Automatic speech recognition (ASR) technology addresses a very difficult to solve problem, but researchers have made a significant amount of progress over the last ten years or so. There are still many unsolved problems, but the quality of modern ASR engines has made speech a viable user interface for many different applications.
Speech recognition technologies are commonly used to recognize a speaker’s response to a prompt or to transcribe what a speaker has said. Other uses are telematics, which usually means a speech interface to systems in an automobile, or command and control of other devices, like desktop computers. The two most common approaches used to recognize a speaker’s response are often called grammar constrained recognition and natural language recognition. When ASR is used to transcribe speech, it is commonly called dictation. The telematics and other command and control systems that I am aware of (outside of science fiction movies) are grammar constrained.
Grammar Constrained Recognition: Works well when the speaker is providing very short responses to specific questions. To create a grammar, you specify the most likely words and phrases a person will say in response to a prompt and you map those words and phrases to a token, or a semantic concept. For example, you might create a “yes-no” grammar that maps yes, yeah, uh-huh, sure, and okay to the token “yes” and no, nope, nuh-uh, and no way dude to the token “no”. If the speaker says something that doesn’t match an entry in your grammar, recognition will fail.
Natural Language Recognition: Allows the speaker to provide more natural, sentence-length responses to specific questions. Natural language recognition uses statistical models. The general procedure is to create as large of a corpus as possible of typical responses, with each response matched up to a token or concept. In most approaches, a technique called Wizard of Oz is used. A person (the wizard) listens in real time or via recordings to a very large number of speakers responding naturally to a prompt. The wizard then selects the concept that represents what the user meant. A software program then analyzes the corpus of spoken utterances and their corresponding semantics and it creates a statistical model which can be used to map similar sentences to the appropriate concepts for future speakers.
For example, let’s say you want to route phone calls for a customer helpdesk by asking the caller to briefly describe their problem. For the concept “forward my call to the billing department”, you would want to recognize sentences like “I have a problem with my bill”, “I was charged incorrectly”, “How much do I owe this month”, etc. While you could construct a grammar with all the likely keywords (bill, charge, charged, owed, etc.), if the caller speaks in sentences, you may pick up multiple matches. You might also miss sentences that fit the right pattern, but just miss the pre-ordained keywords. It is difficult to create large, rich grammars that consider the context in which the words are said. In addition, as a grammar gets very large, the chances of having similar sounding words in the grammar greatly increases.

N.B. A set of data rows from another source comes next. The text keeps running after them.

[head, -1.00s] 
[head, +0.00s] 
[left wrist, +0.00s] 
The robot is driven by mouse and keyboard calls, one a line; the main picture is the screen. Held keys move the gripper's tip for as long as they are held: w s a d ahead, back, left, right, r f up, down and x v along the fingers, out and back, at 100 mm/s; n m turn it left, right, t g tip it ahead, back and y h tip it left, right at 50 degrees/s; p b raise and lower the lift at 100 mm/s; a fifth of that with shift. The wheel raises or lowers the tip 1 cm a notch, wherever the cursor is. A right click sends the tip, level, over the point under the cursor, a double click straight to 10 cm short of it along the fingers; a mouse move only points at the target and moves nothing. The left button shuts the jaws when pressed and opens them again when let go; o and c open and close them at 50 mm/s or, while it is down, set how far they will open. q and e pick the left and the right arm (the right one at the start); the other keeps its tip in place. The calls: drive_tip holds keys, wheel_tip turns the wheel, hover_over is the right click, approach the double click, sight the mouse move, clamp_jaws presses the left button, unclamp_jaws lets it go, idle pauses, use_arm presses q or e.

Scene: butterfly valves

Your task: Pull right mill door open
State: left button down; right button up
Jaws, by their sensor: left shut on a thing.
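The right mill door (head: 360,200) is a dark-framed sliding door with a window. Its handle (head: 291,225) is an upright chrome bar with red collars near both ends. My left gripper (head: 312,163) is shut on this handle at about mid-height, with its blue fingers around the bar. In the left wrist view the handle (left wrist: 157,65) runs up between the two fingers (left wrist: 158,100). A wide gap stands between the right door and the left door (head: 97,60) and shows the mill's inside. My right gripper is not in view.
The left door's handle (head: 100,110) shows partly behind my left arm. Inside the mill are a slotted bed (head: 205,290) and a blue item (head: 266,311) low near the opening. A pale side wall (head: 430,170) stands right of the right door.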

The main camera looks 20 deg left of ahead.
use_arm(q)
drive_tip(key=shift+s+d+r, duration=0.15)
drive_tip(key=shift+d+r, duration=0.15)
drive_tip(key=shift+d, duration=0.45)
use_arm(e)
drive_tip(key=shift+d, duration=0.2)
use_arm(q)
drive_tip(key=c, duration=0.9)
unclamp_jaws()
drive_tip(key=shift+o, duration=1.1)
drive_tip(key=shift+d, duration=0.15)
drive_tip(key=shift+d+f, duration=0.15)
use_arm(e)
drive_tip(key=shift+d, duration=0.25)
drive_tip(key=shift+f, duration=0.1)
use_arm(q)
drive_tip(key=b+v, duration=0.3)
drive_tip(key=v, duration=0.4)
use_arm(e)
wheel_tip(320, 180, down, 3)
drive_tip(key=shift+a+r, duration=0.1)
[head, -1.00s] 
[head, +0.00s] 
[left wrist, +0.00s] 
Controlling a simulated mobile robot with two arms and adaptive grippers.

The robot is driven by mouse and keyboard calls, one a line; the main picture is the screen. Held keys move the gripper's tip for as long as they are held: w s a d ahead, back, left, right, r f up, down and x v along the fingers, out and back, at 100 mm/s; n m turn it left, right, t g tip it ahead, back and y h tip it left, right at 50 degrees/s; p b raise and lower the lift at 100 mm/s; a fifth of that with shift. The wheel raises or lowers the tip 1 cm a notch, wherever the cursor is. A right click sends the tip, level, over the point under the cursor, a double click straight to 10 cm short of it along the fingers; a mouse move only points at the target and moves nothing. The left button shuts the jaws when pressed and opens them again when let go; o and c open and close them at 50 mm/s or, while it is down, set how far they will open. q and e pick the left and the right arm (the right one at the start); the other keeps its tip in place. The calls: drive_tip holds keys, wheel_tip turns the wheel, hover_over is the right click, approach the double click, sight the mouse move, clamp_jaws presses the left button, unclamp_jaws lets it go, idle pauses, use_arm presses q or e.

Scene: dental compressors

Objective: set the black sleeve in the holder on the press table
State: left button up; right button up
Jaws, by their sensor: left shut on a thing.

The obvious advantage of natural language recognition over the grammar constrained approach is that you don’t have to identify the exact words and phrases. A big disadvantage, though, is that for it to work well, the corpus must typically be very large. Creating a large corpus is time consuming and expensive.
Dictation: Used to transcribe someone’s speech, word for word. Unlike grammar constrained and natural language recognition, dictation does not require semantic understanding. The goal isn’t to understand what the speaker meant by their speech, just to identify the exact words. However, contextual understanding of what is being said can greatly improve the transcription. Many words, at least in English, sound alike. If the dictation system doesn’t understand the context for one of these words, it will not be able to confidently identify the correct spelling.
The challenge for developers of ASR engines is that the end customer judges them on one criteria – did it understand what I said? That leaves little room for differentiation. Of course, there are areas like multi-language support, tuning tools, integration API (the proposed standard MRCP or proprietary) , etc., but recognition quality is most visible. Because of the complex algorithms and language models required to implement a high quality speech recognition engine, it is both difficult for new companies to enter this market as well as difficult for existing vendors to maintain the necessary investment level to keep up and move ahead.
Currently, Nuance and ScanSoft dominate the speech recognition market. There are a lot of other small vendors, like Aculab, Loquendo, Lumenvox, etc., but they are essentially niche players. The speech recognition side of ScanSoft is actually composed of SpeechWorks and the products of several former niche players. IBM has also participated in the speech recognition engine market, but their ViaVoice product has gained traction primarily in the desktop command and control (grammar-constrained) and dictation markets.
This is all changing. The big software heavyweights, Microsoft (Speech Server) and IBM (references – main site, voice toolkit preview, eWeek article, older InternetNews article, new InternetNews article on VXML toolkits) are now making substantial investments in speech recognition. IBM claims to have put one hundred speech researchers on the problem of taking ASR beyond the level of human speech recognition by 2010. Bill Gates is also making very large investments in speech recognition research at Microsoft. At SpeechTEK, Gates predicted that by 2011 the quality of ASR will catch up to human speech recognition. IBM and Microsoft are still well behind Nuance and ScanSoft in technology and market share, but they are gaining on them fast.